Immer mehr jüdische Einrichtungen in Deutschland müssen geschützt werden. Juden werden als Stellvertreter Israels angegriffen, als Schuldige am Grauen in Gaza. Seit dem 7. Oktober scheinen alle Dämme gebrochen. Philipp Peyman Engel, einer von gerade mal 100.000 deutschen Juden, sagt dazu: "Jetzt sind wir fünf Monate danach. Und wir stellen fest, es hört einfach nicht auf. Es kommen Tag für Tag neue antisemitische Vorfälle rein und einer ist krasser als der andere, beispielsweise Attacken auf Rabbiner, auf Synagogen, jüdische Einrichtungen.

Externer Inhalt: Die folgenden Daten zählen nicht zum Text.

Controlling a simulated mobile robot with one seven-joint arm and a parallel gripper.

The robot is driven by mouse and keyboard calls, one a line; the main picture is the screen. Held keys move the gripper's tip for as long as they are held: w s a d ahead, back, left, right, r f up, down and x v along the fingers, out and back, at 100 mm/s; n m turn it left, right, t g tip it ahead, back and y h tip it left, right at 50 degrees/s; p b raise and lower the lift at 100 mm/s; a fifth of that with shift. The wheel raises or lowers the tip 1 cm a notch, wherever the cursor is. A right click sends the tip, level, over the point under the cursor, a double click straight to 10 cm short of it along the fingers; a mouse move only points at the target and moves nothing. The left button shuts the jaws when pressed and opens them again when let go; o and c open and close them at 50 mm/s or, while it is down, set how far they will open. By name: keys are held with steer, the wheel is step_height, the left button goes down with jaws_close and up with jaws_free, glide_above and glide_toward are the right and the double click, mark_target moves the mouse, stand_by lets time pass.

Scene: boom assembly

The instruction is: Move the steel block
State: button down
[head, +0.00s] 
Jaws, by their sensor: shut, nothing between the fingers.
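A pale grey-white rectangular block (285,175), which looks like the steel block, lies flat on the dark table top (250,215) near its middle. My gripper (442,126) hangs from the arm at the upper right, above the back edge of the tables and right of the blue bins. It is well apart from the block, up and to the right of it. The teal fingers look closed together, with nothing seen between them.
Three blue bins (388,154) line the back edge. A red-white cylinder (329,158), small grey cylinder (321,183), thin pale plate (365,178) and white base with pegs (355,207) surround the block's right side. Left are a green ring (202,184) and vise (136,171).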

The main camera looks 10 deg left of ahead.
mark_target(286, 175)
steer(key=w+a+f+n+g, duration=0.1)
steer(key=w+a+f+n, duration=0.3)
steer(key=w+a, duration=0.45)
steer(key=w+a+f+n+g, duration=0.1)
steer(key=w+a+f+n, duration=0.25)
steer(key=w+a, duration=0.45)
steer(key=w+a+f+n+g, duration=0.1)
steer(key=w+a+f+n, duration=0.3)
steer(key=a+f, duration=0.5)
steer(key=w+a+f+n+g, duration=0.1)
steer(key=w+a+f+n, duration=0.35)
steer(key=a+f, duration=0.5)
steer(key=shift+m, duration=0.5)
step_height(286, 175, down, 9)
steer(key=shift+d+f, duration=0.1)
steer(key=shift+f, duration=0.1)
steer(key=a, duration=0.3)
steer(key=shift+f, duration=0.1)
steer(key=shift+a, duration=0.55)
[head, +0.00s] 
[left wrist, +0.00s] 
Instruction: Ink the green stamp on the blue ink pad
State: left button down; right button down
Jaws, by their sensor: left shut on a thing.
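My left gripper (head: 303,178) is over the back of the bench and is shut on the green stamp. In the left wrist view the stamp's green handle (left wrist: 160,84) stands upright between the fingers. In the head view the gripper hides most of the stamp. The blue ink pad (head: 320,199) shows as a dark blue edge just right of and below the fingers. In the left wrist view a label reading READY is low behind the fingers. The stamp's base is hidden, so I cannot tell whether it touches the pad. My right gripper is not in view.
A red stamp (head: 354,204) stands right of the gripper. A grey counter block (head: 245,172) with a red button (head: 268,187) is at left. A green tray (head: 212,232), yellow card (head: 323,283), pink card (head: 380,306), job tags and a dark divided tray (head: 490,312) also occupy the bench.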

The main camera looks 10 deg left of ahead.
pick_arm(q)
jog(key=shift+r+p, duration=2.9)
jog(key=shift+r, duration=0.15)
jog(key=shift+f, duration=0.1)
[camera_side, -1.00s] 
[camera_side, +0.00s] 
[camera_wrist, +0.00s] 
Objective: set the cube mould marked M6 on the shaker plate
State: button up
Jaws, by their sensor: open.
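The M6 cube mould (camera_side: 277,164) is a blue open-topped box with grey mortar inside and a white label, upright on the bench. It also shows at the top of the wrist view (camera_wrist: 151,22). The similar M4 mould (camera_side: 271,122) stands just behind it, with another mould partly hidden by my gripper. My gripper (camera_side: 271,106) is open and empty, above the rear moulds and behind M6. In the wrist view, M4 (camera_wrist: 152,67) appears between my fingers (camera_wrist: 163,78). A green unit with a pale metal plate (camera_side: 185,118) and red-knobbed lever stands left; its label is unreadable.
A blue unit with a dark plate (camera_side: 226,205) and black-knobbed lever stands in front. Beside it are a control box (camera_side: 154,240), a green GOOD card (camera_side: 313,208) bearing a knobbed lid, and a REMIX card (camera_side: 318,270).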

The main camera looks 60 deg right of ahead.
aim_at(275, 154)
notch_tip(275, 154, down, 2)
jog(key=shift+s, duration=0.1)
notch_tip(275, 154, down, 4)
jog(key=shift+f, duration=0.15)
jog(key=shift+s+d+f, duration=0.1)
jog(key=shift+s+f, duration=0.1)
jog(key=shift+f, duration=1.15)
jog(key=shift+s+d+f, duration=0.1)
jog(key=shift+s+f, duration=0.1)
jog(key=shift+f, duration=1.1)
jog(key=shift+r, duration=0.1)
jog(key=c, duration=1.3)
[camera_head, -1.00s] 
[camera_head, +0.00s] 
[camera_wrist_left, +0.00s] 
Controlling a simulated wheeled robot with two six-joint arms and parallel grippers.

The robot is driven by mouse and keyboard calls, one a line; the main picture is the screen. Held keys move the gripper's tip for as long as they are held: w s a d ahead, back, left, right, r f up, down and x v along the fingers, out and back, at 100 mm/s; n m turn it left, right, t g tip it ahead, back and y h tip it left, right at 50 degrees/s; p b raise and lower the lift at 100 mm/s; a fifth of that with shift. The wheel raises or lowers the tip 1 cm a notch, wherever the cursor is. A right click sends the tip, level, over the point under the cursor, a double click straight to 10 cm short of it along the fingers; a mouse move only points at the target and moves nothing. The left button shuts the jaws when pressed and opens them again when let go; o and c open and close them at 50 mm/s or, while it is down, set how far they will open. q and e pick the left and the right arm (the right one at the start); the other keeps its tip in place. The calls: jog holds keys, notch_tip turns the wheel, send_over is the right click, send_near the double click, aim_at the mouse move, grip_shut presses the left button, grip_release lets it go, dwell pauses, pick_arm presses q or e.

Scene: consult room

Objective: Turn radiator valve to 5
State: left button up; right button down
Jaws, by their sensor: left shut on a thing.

Und es hört einfach nicht auf. Es ist eine entsetzliche Situation."
Doppelte Standards
Engel ist Sohn einer persischen Jüdin. Wie er den wachsenden Antisemitismus erlebt, das hat er sich in dem Buch "Deutsche Lebenslügen" von der Seele geschrieben. Vor allem den Judenhass im linken und muslimischen Milieu will er offen legen, das Thema nicht Rechtsaußen überlassen. Engel ist Chefredakteur der "Jüdischen Allgemeinen", Kritik an der israelischen Regierung hält er für legitim, aber nicht, wenn daraus Antisemitismus wird: "Wenn dann einseitig Israel für alles Üble verantwortlich gemacht wird, das ist schon eine Sache, darüber muss man sprechen, wenn Israel mit doppelten Standards behandelt wird, delegitimiert wird und dämonisiert wird."
Vereinfachendes Weltbild
Auch die Journalisten Stefan Lauer und Nicholas Potter blicken auf eher linke, hippe Milieus, auf den "Judenhass Underground", so der Titel ihres Buches. "Wir sehen teils uralte Mythen oder Erzählungen über „die Juden“, aber neu verpackt als coole Erzählungen, die zum Beispiel in den sozialen Medien, aber auch auf Konzerten, auf Tanzflächen ein viel größeres Publikum finden", analysiert Nicholas Potter. Beide stammen selbst aus dieser Szene, die grade in der Palästina Frage eine Zerreißprobe erlebt, insbesondere an den Hochschulen. Da wird Toleranz gefordert, aber der vermeintliche Gegner niedergebrüllt.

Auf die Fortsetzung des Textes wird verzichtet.